To be done: The exercise asks you to copy every line below in which "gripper" appears.

== Data provided ==

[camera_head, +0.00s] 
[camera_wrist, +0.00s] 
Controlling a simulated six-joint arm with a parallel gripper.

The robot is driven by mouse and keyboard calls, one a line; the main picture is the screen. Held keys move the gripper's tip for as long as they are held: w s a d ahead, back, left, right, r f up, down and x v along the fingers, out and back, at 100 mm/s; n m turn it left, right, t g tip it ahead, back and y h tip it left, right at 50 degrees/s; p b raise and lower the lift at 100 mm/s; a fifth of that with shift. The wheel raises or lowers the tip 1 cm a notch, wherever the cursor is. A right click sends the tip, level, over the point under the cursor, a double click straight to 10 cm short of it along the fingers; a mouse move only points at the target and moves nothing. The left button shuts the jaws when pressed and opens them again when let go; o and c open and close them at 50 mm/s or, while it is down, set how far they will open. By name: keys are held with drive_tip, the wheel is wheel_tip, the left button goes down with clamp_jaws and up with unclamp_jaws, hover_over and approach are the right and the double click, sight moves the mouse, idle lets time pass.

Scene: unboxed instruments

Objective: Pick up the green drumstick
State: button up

===

Solution to this task:
Controlling a simulated six-joint arm with a parallel gripper.
The robot is driven by mouse and keyboard calls, one a line; the main picture is the screen. Held keys move the gripper's tip for as long as they are held: w s a d ahead, back, left, right, r f up, down and x v along the fingers, out and back, at 100 mm/s; n m turn it left, right, t g tip it ahead, back and y h tip it left, right at 50 degrees/s; p b raise and lower the lift at 100 mm/s; a fifth of that with shift. The wheel raises or lowers the tip 1 cm a notch, wherever the cursor is. A right click sends the tip, level, over the point under the cursor, a double click straight to 10 cm short of it along the fingers; a mouse move only points at the target and moves nothing. The left button shuts the jaws when pressed and opens them again when let go; o and c open and close them at 50 mm/s or, while it is down, set how far they will open. By name: keys are held with drive_tip, the wheel is wheel_tip, the left button goes down with clamp_jaws and up with unclamp_jaws, hover_over and approach are the right and the double click, sight moves the mouse, idle lets time pass.

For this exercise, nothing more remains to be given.